| Prompt |
Pictures stay out of this copy, which runs from the first line of the material through the line containing "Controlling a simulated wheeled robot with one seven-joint".

| Dataset rows |
[BEGIN]

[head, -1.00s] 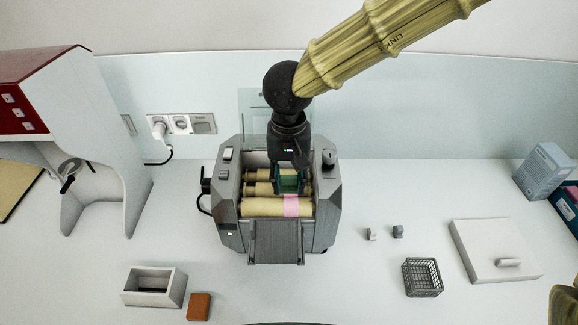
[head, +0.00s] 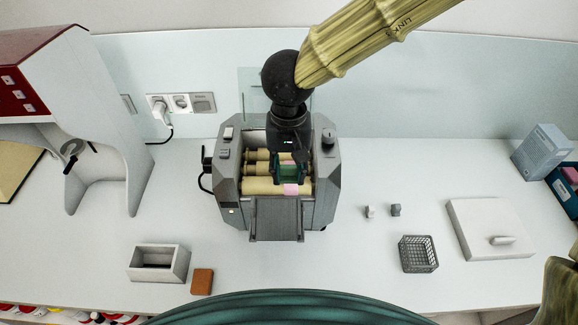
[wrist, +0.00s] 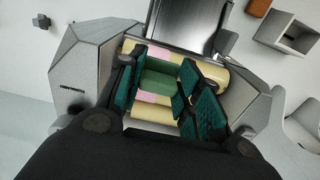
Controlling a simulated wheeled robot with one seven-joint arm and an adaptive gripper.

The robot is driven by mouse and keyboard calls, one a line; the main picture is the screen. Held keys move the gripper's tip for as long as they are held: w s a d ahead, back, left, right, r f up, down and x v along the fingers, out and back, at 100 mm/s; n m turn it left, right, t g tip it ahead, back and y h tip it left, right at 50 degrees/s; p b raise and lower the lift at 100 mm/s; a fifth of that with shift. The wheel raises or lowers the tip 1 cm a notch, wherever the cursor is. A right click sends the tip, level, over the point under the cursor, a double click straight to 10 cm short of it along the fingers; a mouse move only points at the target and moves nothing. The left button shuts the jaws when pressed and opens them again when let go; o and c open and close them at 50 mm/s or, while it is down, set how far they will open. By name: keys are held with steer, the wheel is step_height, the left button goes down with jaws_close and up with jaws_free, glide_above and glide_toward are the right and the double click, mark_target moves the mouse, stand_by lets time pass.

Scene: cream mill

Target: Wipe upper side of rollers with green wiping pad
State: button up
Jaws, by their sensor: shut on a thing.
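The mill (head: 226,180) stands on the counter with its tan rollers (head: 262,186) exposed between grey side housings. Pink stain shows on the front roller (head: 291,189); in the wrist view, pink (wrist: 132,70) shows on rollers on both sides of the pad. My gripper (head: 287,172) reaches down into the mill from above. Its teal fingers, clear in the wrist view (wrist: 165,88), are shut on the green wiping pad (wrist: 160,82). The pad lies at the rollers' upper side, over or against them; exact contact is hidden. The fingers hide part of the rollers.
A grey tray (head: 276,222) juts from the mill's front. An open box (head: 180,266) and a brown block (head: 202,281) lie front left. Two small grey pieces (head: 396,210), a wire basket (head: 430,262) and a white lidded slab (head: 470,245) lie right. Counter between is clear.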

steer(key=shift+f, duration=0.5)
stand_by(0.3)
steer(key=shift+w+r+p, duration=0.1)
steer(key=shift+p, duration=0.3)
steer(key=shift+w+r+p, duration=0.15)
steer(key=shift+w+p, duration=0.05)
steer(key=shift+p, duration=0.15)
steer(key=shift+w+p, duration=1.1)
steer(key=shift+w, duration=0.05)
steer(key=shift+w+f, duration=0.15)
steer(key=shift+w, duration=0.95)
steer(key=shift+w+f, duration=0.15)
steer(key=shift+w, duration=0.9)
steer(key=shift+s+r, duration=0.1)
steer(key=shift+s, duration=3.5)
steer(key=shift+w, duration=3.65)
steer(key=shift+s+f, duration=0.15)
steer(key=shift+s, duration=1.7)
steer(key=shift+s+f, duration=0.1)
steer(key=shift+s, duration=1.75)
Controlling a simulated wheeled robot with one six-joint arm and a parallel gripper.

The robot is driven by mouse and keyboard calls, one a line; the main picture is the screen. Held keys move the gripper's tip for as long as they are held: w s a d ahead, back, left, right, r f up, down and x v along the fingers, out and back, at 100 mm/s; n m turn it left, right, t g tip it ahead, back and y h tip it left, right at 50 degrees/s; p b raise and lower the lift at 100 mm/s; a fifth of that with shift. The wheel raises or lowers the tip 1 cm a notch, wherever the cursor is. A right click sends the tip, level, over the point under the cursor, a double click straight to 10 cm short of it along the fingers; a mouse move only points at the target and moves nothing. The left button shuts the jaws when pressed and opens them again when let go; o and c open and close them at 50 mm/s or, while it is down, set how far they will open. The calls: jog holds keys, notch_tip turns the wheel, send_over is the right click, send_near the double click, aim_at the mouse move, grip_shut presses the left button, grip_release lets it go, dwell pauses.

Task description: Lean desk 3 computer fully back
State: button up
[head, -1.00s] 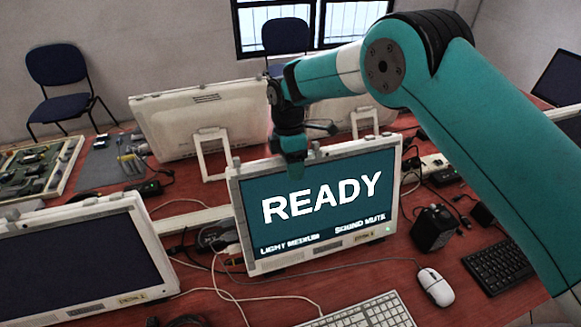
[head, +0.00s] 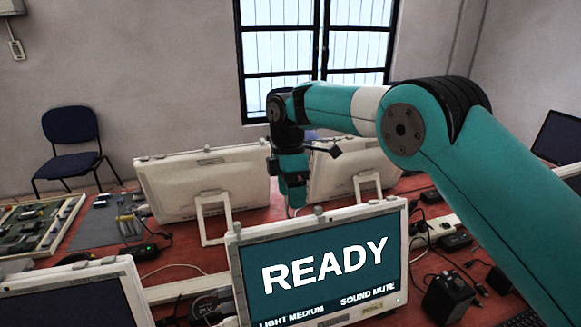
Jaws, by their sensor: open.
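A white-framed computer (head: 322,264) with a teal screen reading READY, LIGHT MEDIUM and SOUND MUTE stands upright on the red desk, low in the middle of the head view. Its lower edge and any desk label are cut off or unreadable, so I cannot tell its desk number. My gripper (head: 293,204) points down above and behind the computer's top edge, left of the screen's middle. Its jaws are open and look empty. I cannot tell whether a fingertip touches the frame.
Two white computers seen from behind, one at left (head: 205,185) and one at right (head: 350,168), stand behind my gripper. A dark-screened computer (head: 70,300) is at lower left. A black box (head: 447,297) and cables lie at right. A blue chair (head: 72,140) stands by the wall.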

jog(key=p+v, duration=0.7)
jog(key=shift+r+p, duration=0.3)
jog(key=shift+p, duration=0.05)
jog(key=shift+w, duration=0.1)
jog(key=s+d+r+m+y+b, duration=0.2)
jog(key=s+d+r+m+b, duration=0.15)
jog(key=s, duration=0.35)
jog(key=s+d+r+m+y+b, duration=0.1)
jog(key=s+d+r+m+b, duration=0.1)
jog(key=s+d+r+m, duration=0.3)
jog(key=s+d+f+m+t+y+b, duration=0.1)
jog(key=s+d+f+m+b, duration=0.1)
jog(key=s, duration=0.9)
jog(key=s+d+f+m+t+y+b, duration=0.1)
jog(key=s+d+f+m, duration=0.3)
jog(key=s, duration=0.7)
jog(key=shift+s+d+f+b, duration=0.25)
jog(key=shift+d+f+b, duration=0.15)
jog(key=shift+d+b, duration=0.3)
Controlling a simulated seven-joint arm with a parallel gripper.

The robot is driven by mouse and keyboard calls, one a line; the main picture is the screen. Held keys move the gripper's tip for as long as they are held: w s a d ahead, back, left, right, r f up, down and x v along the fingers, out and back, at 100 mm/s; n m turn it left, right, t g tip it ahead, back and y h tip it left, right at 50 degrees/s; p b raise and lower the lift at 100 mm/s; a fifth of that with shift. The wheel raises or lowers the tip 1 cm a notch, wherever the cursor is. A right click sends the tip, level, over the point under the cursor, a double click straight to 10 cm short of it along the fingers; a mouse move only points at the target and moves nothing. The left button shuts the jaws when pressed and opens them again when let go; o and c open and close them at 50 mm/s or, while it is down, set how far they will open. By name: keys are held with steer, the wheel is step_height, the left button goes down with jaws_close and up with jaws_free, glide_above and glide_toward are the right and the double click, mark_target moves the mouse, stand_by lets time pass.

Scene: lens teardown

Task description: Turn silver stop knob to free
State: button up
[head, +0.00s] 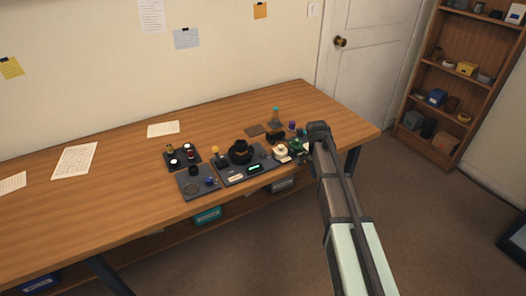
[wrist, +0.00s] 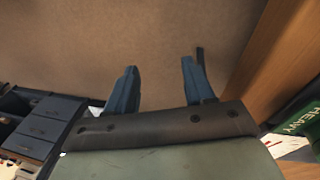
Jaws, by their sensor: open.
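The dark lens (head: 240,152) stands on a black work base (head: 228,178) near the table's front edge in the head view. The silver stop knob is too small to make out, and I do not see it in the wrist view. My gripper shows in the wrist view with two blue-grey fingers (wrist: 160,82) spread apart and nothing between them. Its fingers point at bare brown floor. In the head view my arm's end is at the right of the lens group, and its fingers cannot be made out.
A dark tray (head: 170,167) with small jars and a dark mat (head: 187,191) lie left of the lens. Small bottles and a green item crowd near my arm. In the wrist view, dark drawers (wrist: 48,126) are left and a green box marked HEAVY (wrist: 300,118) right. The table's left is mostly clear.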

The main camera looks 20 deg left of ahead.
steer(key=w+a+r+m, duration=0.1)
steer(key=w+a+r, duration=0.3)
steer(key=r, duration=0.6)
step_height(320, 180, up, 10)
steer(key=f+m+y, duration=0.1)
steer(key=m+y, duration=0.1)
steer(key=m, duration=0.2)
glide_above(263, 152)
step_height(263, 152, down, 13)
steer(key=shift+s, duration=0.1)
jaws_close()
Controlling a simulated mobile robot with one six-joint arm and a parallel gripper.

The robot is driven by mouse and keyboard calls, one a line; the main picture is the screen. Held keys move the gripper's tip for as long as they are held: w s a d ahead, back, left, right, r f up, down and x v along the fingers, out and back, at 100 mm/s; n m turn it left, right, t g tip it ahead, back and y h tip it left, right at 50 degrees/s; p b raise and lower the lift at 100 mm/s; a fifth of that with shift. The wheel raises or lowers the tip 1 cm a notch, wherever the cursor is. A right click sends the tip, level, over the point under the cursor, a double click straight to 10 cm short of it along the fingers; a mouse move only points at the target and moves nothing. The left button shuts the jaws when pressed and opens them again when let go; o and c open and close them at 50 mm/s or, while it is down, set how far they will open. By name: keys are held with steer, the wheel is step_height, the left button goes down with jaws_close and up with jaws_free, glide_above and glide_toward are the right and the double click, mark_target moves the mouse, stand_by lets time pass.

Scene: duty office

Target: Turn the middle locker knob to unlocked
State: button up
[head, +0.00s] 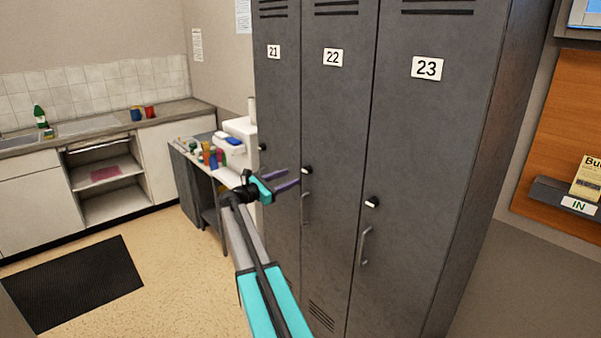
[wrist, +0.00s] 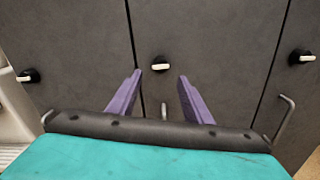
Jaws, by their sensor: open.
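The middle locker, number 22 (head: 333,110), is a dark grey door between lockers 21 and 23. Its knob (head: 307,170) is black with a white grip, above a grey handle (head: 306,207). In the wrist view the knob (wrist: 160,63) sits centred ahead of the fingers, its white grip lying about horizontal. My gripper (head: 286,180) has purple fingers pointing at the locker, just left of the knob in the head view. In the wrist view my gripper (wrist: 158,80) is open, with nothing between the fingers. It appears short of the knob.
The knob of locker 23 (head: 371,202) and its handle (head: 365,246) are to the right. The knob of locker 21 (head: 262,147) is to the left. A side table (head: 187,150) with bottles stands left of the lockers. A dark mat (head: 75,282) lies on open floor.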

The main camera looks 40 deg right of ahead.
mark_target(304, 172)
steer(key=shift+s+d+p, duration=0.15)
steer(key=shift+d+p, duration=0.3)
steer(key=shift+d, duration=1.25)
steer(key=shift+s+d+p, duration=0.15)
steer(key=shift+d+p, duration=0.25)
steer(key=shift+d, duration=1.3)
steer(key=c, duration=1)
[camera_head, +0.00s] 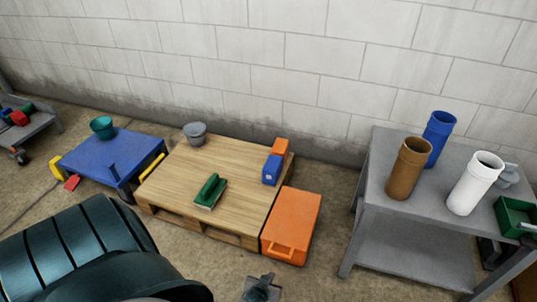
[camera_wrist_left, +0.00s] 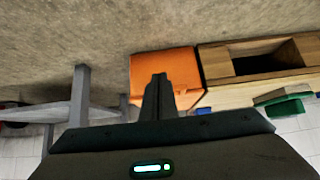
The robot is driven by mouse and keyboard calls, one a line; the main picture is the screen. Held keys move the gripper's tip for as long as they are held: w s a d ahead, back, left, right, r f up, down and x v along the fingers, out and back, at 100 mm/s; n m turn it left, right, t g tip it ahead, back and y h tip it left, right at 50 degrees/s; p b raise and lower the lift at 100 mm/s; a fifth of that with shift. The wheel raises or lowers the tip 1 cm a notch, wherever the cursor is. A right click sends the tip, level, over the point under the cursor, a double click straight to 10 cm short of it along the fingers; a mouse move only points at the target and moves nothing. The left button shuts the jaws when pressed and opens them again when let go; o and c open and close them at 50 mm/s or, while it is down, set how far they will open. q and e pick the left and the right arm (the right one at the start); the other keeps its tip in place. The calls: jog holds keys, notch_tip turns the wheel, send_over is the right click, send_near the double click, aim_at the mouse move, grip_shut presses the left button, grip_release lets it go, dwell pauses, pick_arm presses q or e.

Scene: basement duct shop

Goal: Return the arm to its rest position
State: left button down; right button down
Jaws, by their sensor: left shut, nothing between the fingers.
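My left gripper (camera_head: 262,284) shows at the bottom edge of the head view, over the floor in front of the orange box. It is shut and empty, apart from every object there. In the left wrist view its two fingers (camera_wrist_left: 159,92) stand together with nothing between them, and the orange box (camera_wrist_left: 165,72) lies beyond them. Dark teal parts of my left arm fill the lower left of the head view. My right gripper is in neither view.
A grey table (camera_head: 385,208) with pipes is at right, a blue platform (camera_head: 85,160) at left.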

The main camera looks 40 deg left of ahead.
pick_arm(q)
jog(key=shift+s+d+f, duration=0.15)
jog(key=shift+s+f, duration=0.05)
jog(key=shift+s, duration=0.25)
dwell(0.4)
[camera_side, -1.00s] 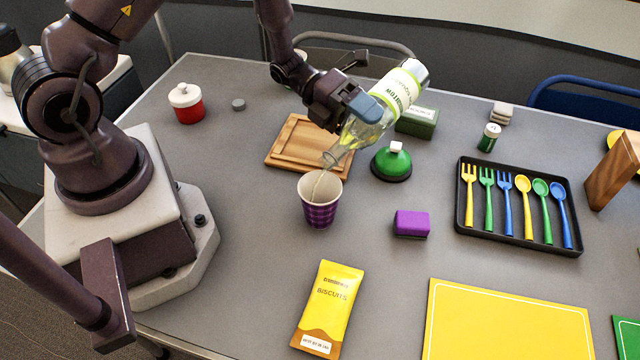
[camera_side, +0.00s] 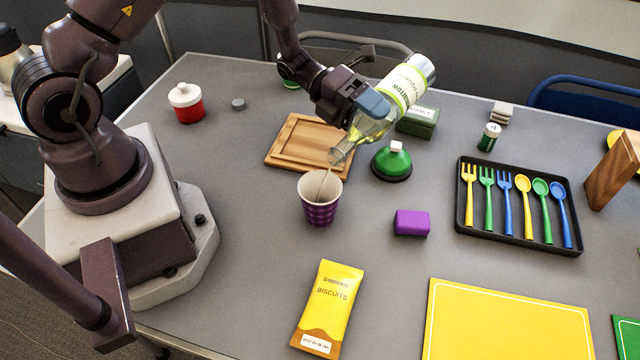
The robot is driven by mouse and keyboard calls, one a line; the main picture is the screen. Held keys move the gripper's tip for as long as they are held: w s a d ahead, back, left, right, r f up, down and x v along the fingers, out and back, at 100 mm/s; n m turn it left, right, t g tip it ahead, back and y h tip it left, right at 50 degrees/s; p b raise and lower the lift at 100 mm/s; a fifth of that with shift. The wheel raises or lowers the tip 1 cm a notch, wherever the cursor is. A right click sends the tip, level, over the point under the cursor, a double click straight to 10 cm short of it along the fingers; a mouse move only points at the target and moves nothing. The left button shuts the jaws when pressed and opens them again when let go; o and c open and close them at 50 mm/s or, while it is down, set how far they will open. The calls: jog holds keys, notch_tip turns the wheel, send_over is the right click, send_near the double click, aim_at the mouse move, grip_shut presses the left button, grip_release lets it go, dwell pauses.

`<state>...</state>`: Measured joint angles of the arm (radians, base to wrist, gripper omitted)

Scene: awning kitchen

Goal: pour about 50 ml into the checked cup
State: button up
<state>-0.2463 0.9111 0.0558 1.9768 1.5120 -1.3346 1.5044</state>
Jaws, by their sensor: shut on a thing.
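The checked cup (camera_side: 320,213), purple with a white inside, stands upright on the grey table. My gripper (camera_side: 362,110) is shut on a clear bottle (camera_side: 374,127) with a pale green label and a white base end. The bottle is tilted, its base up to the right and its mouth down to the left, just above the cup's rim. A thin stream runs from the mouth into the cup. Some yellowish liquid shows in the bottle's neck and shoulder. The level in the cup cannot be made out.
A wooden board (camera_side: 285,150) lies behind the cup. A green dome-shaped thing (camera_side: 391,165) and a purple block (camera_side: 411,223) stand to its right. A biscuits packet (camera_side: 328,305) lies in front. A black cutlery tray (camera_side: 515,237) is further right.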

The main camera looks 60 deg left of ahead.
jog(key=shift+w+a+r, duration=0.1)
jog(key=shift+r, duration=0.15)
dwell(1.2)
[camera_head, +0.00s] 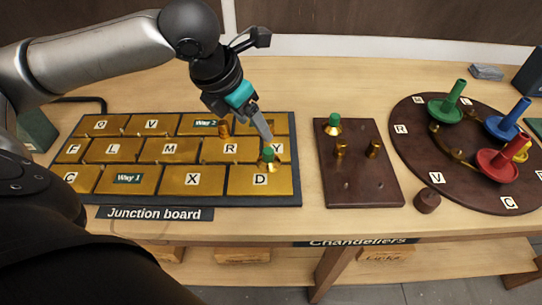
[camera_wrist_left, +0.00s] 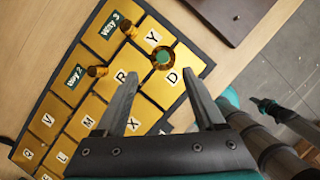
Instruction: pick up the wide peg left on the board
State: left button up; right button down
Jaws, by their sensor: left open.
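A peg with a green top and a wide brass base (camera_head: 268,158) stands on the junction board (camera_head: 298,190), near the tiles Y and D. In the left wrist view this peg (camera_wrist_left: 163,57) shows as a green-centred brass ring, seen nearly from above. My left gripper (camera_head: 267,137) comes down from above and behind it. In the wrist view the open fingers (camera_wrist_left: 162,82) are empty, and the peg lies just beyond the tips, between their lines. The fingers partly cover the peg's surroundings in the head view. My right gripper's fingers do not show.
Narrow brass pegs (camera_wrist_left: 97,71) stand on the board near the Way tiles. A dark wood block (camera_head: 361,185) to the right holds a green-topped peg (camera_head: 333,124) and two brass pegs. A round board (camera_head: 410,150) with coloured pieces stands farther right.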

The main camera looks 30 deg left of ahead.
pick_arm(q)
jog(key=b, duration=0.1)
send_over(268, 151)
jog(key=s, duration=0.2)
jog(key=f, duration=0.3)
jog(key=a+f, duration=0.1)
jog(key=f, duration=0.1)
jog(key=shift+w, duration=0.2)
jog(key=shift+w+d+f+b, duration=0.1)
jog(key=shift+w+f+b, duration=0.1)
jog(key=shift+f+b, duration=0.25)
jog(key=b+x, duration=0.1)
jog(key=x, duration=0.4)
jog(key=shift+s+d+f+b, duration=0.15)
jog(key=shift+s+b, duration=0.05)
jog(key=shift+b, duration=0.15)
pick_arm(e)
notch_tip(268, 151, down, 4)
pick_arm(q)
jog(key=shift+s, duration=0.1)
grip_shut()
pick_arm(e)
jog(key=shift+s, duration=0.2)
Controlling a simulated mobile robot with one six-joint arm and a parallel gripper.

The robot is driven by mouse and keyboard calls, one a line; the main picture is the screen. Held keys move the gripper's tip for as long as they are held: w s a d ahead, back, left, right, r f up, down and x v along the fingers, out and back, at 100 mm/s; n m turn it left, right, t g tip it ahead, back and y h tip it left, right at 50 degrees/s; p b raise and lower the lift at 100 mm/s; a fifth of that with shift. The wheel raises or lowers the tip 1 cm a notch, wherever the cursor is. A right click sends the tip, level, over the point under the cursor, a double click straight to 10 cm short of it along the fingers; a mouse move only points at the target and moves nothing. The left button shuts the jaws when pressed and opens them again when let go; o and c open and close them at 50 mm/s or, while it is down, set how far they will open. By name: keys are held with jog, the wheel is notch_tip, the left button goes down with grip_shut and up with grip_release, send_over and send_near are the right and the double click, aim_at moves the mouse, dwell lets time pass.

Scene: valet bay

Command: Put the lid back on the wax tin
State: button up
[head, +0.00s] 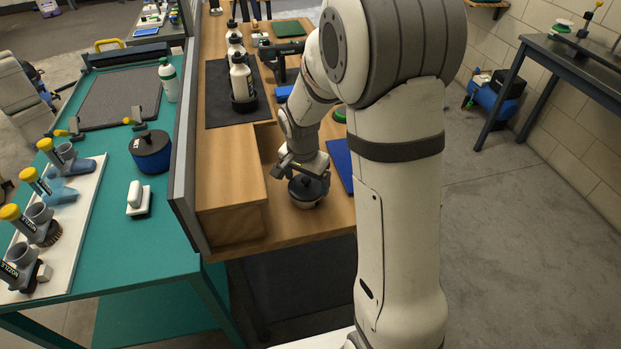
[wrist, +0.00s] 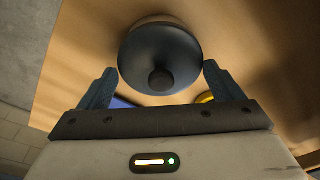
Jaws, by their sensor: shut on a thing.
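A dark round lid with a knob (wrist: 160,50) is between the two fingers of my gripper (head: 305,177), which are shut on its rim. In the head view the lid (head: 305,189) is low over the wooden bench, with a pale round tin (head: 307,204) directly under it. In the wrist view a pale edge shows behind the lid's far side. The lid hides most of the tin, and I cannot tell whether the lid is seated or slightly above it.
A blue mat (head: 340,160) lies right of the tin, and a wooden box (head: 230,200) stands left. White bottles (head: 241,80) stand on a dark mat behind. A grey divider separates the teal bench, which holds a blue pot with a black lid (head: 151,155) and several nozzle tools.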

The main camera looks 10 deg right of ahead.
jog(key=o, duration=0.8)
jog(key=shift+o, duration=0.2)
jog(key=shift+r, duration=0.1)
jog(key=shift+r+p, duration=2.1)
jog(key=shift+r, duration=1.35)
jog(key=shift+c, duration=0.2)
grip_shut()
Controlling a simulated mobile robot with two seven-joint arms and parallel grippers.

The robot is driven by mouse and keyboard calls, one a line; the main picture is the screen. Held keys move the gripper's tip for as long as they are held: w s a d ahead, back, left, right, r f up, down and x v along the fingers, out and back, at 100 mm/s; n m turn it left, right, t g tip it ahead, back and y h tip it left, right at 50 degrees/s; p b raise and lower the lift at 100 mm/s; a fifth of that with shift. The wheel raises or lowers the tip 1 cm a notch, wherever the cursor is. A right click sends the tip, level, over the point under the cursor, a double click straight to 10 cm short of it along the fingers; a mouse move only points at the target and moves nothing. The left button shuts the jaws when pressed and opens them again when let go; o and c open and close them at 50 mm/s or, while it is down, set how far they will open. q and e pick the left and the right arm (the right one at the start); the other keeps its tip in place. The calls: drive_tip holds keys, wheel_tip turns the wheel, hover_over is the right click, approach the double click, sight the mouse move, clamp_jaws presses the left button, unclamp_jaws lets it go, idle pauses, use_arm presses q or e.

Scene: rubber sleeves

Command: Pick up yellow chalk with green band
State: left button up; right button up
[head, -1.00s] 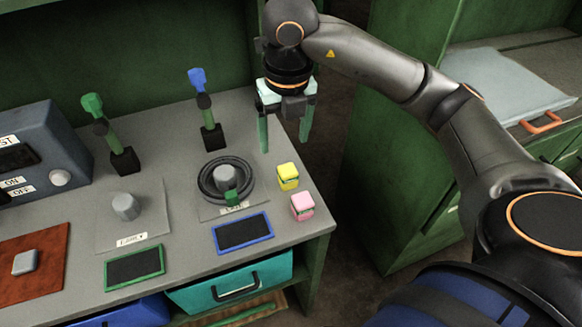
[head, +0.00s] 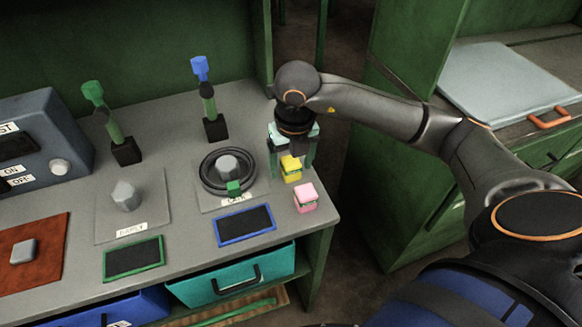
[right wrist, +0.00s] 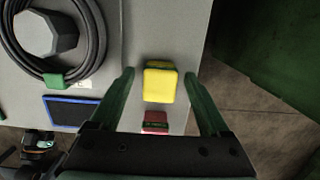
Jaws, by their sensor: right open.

[END]

| Written answer |
[head, -1.00s] 
[head, +0.00s] 
[wrist, +0.00s] 
Controlling a simulated wheeled robot with one seven-joint arm and an adaptive gripper.

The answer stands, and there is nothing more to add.